Her essays have appeared in magazines such as North American Review, Writer's Chronicle, and the New York Times, as well as numerous anthologies. Dyer is the author of four books, The Awakening: A Novel of Beginnings (Twain/Macmillan, 1993), In a Tangled Wood: An Alzheimer's Journey (Southern Methodist University Press, 1996), Gum-Dipped: A Daughter Remembers Rubber Town (University of Akron Press, 2003), and Goosetown: Reconstructing an Akron Neighborhood (University of Akron Press, 2010), and the editor of two others, Bloodroot: Reflections on Place by Appalachian Women Writers (University Press of Kentucky, 1998) and From Curlers to Chainsaws: Women and Their Machines (Michigan State University Press, co-editor, 2016).
She received the 1998 Appalachian Book of the Year Award, the 2009 David B. Saunders Award in Creative Nonfiction, Ohio Arts Council Individual Excellence Awards, and Gold Medal in the category of anthology in the 2016 Independent Publisher Book Awards contest.
By bringing us along on her personal journey down the John Brown Trail, she gleans a kind of truth about him that's missing from histories and biographies.
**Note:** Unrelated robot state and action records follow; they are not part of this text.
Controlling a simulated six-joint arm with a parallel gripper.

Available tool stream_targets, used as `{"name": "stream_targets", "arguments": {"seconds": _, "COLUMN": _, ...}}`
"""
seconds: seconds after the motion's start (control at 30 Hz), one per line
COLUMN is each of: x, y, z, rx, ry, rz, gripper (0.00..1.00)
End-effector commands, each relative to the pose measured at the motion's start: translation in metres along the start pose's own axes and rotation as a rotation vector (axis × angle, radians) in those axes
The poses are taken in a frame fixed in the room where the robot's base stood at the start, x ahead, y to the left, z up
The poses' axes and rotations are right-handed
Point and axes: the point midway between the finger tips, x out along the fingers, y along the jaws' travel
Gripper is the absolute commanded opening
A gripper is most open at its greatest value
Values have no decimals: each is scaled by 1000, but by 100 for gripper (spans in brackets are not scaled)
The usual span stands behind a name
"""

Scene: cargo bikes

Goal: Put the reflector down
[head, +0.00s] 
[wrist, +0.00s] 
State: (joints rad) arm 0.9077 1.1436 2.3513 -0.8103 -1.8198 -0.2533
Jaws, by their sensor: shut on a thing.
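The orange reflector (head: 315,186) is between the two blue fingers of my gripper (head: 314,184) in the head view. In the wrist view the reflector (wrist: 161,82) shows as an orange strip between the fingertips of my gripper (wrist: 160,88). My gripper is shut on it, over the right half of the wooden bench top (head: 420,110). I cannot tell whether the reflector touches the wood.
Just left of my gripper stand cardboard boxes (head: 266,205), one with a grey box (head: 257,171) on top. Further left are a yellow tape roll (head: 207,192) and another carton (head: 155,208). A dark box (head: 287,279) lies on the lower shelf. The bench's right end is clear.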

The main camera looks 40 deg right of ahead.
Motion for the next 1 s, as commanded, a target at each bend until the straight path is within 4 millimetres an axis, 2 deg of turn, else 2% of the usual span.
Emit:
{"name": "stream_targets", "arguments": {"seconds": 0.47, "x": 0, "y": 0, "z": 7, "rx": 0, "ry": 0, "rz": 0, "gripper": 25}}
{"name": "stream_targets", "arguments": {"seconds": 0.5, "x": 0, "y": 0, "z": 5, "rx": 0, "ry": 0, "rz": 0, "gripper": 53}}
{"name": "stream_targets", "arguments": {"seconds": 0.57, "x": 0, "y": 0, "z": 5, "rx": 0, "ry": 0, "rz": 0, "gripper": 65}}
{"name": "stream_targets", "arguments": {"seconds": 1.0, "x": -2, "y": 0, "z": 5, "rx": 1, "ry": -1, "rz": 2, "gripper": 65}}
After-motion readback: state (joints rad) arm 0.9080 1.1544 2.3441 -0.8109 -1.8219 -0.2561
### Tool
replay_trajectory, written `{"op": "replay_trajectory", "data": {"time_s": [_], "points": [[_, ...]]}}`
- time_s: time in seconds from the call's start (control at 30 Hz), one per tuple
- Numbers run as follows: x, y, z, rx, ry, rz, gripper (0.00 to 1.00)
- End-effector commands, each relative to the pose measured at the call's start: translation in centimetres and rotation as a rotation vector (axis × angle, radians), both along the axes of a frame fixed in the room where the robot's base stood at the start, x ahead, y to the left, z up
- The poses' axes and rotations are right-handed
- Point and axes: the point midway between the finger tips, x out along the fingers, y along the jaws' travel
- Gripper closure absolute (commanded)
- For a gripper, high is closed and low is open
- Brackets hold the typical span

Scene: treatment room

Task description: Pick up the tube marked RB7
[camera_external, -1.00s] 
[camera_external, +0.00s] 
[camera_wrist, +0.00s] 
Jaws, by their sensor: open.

Curious, skeptical, determined, perplexed, she considers the evidence and arrives at her own conclusions, revealing unexpected aspects of John Brown's character by affording him the rare courtesy of polite distance and civil conversation. At once a compelling work of local history and an inviting story about belonging to a particular place in Ohio, Pursuing John Brown should be required reading for anyone who thinks they know a little something about John Brown.---- Marty Bown, direct descendant of John Brown (descendant of his second-eldest son, Jason)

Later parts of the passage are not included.